The halcyon moment soon comes to an end. Back at home, Sarla hands him a postcard which he can tell she has read because of her face. It is from Nur, who asks Deven to come back so he can dictate some poems to him.
Deven meets with Murad again, protesting how he has a job and a family and only promised to interview Nur, not be “that madman’s secretary—fill his inkpots, take down his curses and abuses” (76). Murad is aggravated by Deven’s hesitancy and reminds him how great Nur is. He adds that when he spoke to the man, Nur said how Deven “ran away” but he still thought they got along well and wished Deven to know he was waiting for him so they could begin.
Deven is not convinced by Murad, and weakly protests he never said he would be Nur’s secretary and that Nur didn’t even listen to him. Murad chastises Deven for thinking Nur should listen to him, and complains that someone else would have already procured the interview for publication.
Deven finds himself back in Nur’s orbit. He enters the courtyard, which seems to be prepared for a soiree, and wonders if Nur will be reciting poetry. It is crowded and stifling, and he does not like that he is pushed further forward.

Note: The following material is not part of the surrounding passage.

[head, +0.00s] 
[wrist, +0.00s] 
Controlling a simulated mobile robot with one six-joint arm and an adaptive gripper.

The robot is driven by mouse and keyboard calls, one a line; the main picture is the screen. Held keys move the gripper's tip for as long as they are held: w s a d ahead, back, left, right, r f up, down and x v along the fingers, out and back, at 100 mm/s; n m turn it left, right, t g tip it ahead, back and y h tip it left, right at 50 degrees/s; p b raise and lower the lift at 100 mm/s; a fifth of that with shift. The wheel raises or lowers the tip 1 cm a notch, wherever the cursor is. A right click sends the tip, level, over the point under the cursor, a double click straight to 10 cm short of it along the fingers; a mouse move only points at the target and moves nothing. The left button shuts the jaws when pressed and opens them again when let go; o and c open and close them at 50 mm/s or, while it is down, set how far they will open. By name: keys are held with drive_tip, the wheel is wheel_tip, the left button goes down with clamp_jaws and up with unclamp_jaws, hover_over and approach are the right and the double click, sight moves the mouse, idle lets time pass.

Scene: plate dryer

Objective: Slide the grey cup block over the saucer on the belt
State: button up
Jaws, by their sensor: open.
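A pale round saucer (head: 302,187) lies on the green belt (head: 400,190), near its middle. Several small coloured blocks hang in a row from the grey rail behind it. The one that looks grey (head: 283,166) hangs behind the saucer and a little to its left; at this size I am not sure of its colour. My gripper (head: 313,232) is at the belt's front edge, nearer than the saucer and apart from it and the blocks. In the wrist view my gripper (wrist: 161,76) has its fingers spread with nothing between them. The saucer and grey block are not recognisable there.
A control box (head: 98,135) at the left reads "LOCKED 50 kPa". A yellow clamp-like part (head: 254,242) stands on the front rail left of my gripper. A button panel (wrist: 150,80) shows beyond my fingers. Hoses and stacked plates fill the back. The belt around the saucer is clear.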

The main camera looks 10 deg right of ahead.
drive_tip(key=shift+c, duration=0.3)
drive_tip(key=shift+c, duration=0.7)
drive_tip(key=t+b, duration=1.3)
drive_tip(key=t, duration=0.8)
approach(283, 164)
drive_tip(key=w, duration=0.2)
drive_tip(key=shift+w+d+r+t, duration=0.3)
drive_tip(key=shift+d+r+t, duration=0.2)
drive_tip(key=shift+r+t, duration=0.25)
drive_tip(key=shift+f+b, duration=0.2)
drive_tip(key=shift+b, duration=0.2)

Finally, the poet comes on stage, but it is not Nur: it is a woman, powdered and painted and veiled. She sits on the divan while Nur sits behind her, sagging on a cane chair. Deven wishes he could save the poet from whatever humiliation is about to happen. He crawls over to Nur and says Murad gave him his message. Nur replies that Murad was invited too, which disappoints Deven.
A voice calls out from the audience for “Imtiaz Begum” to give them her Star poems. In a voice grating to Deven, she laughs that she needs her accompanists. As they take their places, Imtiaz is coquettish, mocking, and crass. Nur whispers that it is her birthday, and Deven wonders who she is and why her birthday matters. She is subpar, not worth listening to; why not call a trained monkey on stage instead? Deven dislikes all of this. He thought he would be with the poet and talk to him and listen to him, and now there is this cracking voice reciting poems clearly influenced by Nur. They are beautiful, yes, but an enraged Deven knows she learned everything from Nur.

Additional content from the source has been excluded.